▸ Exercise task: Transcribe the listing exactly, leaving out every picture.

▸ Data:
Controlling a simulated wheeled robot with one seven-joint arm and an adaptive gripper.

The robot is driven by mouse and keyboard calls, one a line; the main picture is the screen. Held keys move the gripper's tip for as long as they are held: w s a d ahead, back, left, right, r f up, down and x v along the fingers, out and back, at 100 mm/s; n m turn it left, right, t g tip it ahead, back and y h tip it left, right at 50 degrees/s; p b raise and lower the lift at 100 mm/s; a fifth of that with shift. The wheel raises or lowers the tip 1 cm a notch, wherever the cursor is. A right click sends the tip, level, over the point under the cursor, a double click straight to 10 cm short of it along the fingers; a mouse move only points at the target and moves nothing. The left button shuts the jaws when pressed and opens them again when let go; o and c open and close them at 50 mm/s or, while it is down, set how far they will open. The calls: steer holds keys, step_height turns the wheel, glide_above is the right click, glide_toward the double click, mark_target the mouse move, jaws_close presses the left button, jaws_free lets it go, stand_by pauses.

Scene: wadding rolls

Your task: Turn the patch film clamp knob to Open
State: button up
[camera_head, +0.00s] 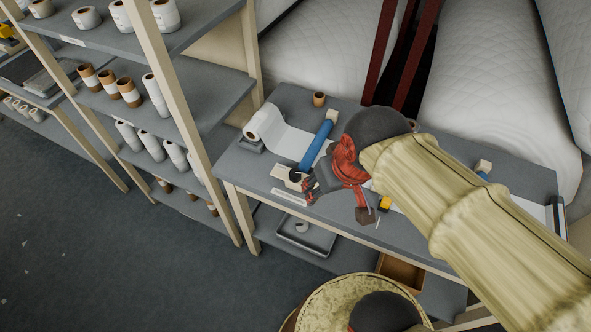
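A roll of white film (267,121) lies on the grey bench, with its sheet (290,140) running right to a blue bar (317,146). A small dark round part (295,175), which looks like the clamp knob, sits at the near end of the bar by a pale plate. Its markings are too small to read. My gripper (308,191), dark with red parts, is low over the bench just right of the dark part. I cannot tell whether they touch. My arm hides the bench behind it, and the finger gap is unclear.
A brown spool (319,99) stands at the bench's back. A shelf rack (176,101) with rolls stands left. A tray (305,236) sits on the lower shelf.

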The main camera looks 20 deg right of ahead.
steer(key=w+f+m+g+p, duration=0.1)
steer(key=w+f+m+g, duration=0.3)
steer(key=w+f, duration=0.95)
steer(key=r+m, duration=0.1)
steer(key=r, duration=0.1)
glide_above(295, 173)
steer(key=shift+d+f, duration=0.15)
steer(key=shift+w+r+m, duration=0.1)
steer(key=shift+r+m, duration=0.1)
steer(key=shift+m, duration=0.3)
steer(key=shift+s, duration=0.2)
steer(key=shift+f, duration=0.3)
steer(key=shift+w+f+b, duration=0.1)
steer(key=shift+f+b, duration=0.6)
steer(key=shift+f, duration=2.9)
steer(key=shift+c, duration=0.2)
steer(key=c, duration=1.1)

▸ Response:
Controlling a simulated wheeled robot with one seven-joint arm and an adaptive gripper.

The robot is driven by mouse and keyboard calls, one a line; the main picture is the screen. Held keys move the gripper's tip for as long as they are held: w s a d ahead, back, left, right, r f up, down and x v along the fingers, out and back, at 100 mm/s; n m turn it left, right, t g tip it ahead, back and y h tip it left, right at 50 degrees/s; p b raise and lower the lift at 100 mm/s; a fifth of that with shift. The wheel raises or lowers the tip 1 cm a notch, wherever the cursor is. A right click sends the tip, level, over the point under the cursor, a double click straight to 10 cm short of it along the fingers; a mouse move only points at the target and moves nothing. The left button shuts the jaws when pressed and opens them again when let go; o and c open and close them at 50 mm/s or, while it is down, set how far they will open. The calls: steer holds keys, step_height turns the wheel, glide_above is the right click, glide_toward the double click, mark_target the mouse move, jaws_close presses the left button, jaws_free lets it go, stand_by pauses.

Scene: wadding rolls

Your task: Turn the patch film clamp knob to Open
State: button up
[camera_head, +0.00s] 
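A roll of white film (267,121) lies on the grey bench, with its sheet (290,140) running right to a blue bar (317,146). A small dark round part (295,175), which looks like the clamp knob, sits at the near end of the bar by a pale plate. Its markings are too small to read. My gripper (308,191), dark with red parts, is low over the bench just right of the dark part. I cannot tell whether they touch. My arm hides the bench behind it, and the finger gap is unclear.
A brown spool (319,99) stands at the bench's back. A shelf rack (176,101) with rolls stands left. A tray (305,236) sits on the lower shelf.

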The main camera looks 20 deg right of ahead.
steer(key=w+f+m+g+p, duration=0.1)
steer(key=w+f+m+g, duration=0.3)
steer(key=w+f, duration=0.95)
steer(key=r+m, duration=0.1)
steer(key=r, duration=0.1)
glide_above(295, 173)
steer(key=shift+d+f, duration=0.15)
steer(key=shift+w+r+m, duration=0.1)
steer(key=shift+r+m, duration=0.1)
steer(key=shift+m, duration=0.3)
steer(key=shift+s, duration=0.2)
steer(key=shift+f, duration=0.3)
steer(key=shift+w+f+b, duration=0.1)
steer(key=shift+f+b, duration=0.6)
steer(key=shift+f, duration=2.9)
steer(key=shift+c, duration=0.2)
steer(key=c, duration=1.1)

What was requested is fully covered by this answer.